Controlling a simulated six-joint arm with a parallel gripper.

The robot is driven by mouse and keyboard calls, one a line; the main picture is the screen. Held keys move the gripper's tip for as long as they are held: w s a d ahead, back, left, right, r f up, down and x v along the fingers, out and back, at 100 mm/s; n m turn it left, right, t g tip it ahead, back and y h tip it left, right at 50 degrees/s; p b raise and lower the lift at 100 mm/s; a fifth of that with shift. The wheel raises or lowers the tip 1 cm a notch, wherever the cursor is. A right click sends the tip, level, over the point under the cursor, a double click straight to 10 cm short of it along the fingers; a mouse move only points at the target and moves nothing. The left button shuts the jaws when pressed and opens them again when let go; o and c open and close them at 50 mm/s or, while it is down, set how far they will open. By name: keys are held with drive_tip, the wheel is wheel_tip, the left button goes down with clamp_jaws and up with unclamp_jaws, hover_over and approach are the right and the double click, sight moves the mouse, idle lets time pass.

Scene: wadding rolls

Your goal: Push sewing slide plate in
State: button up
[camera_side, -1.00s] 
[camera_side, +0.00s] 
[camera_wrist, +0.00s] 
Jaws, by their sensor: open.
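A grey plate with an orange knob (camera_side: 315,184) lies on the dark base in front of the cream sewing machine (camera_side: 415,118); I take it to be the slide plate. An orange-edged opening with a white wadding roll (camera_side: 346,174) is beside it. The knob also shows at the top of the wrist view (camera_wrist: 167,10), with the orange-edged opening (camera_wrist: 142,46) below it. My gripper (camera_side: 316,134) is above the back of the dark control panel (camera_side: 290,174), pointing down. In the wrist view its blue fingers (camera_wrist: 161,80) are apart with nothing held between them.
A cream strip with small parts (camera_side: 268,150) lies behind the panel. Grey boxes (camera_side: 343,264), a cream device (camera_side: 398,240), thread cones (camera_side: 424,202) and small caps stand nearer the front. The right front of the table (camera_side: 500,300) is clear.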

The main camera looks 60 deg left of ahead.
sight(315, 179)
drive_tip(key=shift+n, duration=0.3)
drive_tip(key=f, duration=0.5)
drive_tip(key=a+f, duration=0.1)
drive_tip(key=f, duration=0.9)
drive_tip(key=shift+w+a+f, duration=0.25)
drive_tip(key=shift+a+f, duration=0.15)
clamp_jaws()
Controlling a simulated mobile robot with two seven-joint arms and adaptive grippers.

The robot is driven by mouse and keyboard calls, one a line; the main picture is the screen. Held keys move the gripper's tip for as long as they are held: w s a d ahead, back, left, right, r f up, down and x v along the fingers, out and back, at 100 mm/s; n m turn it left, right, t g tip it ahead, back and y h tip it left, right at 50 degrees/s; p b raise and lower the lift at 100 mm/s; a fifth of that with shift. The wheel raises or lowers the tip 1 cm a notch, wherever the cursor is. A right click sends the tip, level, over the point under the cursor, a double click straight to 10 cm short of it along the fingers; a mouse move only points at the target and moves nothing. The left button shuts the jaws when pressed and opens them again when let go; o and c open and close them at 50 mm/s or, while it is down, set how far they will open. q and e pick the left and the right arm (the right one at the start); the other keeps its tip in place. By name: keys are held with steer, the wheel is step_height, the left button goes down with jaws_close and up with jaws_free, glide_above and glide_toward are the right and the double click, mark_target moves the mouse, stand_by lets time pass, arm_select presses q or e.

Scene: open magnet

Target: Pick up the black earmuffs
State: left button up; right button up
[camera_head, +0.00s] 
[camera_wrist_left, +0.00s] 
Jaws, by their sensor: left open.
* * * * * * *
▸ **Short problem**: Everything in the listing above should be restated exactly.

▸ **Task output**:
Controlling a simulated six-joint arm with a parallel gripper.

The robot is driven by mouse and keyboard calls, one a line; the main picture is the screen. Held keys move the gripper's tip for as long as they are held: w s a d ahead, back, left, right, r f up, down and x v along the fingers, out and back, at 100 mm/s; n m turn it left, right, t g tip it ahead, back and y h tip it left, right at 50 degrees/s; p b raise and lower the lift at 100 mm/s; a fifth of that with shift. The wheel raises or lowers the tip 1 cm a notch, wherever the cursor is. A right click sends the tip, level, over the point under the cursor, a double click straight to 10 cm short of it along the fingers; a mouse move only points at the target and moves nothing. The left button shuts the jaws when pressed and opens them again when let go; o and c open and close them at 50 mm/s or, while it is down, set how far they will open. By name: keys are held with drive_tip, the wheel is wheel_tip, the left button goes down with clamp_jaws and up with unclamp_jaws, hover_over and approach are the right and the double click, sight moves the mouse, idle lets time pass.

Scene: wadding rolls

Your goal: Push sewing slide plate in
State: button up
[camera_side, -1.00s] 
[camera_side, +0.00s] 
[camera_wrist, +0.00s] 
Jaws, by their sensor: open.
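A grey plate with an orange knob (camera_side: 315,184) lies on the dark base in front of the cream sewing machine (camera_side: 415,118); I take it to be the slide plate. An orange-edged opening with a white wadding roll (camera_side: 346,174) is beside it. The knob also shows at the top of the wrist view (camera_wrist: 167,10), with the orange-edged opening (camera_wrist: 142,46) below it. My gripper (camera_side: 316,134) is above the back of the dark control panel (camera_side: 290,174), pointing down. In the wrist view its blue fingers (camera_wrist: 161,80) are apart with nothing held between them.
A cream strip with small parts (camera_side: 268,150) lies behind the panel. Grey boxes (camera_side: 343,264), a cream device (camera_side: 398,240), thread cones (camera_side: 424,202) and small caps stand nearer the front. The right front of the table (camera_side: 500,300) is clear.

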The main camera looks 60 deg left of ahead.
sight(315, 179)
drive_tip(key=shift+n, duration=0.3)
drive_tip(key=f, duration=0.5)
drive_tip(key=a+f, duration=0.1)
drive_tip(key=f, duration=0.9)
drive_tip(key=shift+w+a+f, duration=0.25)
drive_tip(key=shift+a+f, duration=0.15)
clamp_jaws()
Controlling a simulated mobile robot with two seven-joint arms and adaptive grippers.

The robot is driven by mouse and keyboard calls, one a line; the main picture is the screen. Held keys move the gripper's tip for as long as they are held: w s a d ahead, back, left, right, r f up, down and x v along the fingers, out and back, at 100 mm/s; n m turn it left, right, t g tip it ahead, back and y h tip it left, right at 50 degrees/s; p b raise and lower the lift at 100 mm/s; a fifth of that with shift. The wheel raises or lowers the tip 1 cm a notch, wherever the cursor is. A right click sends the tip, level, over the point under the cursor, a double click straight to 10 cm short of it along the fingers; a mouse move only points at the target and moves nothing. The left button shuts the jaws when pressed and opens them again when let go; o and c open and close them at 50 mm/s or, while it is down, set how far they will open. q and e pick the left and the right arm (the right one at the start); the other keeps its tip in place. By name: keys are held with steer, the wheel is step_height, the left button goes down with jaws_close and up with jaws_free, glide_above and glide_toward are the right and the double click, mark_target moves the mouse, stand_by lets time pass, arm_select presses q or e.

Scene: open magnet

Target: Pick up the black earmuffs
State: left button up; right button up
[camera_head, +0.00s] 
[camera_wrist_left, +0.00s] 
Jaws, by their sensor: left open.

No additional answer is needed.